The entertainment world has lost one of its most respected comedy writers and performers as Eric Sykes has died at the age of 89.
Sykes grew up in Oldham, Lancashire and began his entertainment career while serving in the Royal Air Force during World War II. Following the conflict, he moved to London in 1946 and began looking for work. A lucky break – very lucky, since he’d ended up cold and penniless – saw him meet an old Air Force friend, Bill Fraser, who invited him to come and write material at the Playhouse Theatre. Sykes wound up writing for Fraser and other performers including Frankie Howerd, and quickly made a name for himself as a quality comic scribe.
Sykes started performing himself on the radio in 1950, working with, among other notable names, Tony Hancock.
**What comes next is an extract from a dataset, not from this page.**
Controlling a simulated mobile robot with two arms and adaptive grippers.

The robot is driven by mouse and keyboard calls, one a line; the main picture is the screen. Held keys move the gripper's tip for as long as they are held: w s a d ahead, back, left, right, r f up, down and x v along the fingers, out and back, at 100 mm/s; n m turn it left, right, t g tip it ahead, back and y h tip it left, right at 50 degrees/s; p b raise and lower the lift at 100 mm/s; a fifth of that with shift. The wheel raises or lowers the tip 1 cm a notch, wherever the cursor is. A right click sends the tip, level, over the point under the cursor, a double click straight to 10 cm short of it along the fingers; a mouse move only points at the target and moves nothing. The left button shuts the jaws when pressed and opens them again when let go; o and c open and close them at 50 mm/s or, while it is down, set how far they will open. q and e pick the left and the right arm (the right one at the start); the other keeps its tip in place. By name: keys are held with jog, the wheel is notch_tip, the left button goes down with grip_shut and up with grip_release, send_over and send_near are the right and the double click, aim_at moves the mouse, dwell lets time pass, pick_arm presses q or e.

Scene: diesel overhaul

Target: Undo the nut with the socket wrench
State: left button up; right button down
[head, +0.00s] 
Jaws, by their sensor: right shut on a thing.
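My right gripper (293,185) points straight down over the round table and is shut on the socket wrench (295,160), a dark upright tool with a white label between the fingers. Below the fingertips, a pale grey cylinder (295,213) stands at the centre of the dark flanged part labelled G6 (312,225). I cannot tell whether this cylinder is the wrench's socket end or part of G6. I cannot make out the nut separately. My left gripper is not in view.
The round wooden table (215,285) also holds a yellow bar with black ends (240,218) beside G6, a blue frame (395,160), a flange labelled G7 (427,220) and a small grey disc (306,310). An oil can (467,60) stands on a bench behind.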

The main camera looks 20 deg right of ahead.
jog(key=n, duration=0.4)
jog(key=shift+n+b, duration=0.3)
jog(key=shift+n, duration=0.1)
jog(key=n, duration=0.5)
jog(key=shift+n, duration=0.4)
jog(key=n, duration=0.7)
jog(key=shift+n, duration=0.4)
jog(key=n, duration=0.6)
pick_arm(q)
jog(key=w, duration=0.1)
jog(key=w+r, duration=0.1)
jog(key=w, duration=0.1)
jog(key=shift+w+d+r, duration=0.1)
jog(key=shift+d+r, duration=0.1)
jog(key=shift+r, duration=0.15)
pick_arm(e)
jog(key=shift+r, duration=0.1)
During that time, he shared an office with Spike Milligan. In 1954, he began working with Milligan on Goon Show scripts, which then led to other work.
Moving from radio to TV, he began to write for variety shows and collaborated with Morecambe and Wise before co-creating the sitcom Sykes And A…., which co-starred Hattie Jacques. Film-wise he made his debut (and provided additional material for) Orders Are Orders in 1954, but got his big starring break in 1962’s Village Of Daughters. He wrote, directed and starred in an occasional series of - mostly silent - comedy shorts, such as The Plank and The Big Freeze. Other film appearances included Theatre Of Blood, The Boys In Blue and, more recently, The Others, Harry Potter And The Goblet Of Fire and Son Of Rambow.
Sykes battled hearing problems through his later life, but was fitted with glasses bearing a hidden hearing aid and learned to read lips so he could continue his career.
“He was a gentle man and a gentleman,” Jimmy Tarbuck told the BBC after hearing the news. There's a big difference between the two but he was both.” He’s survived by his wife Edith, with whom he celebrated 60 years of marriage in February, one son and three daughters.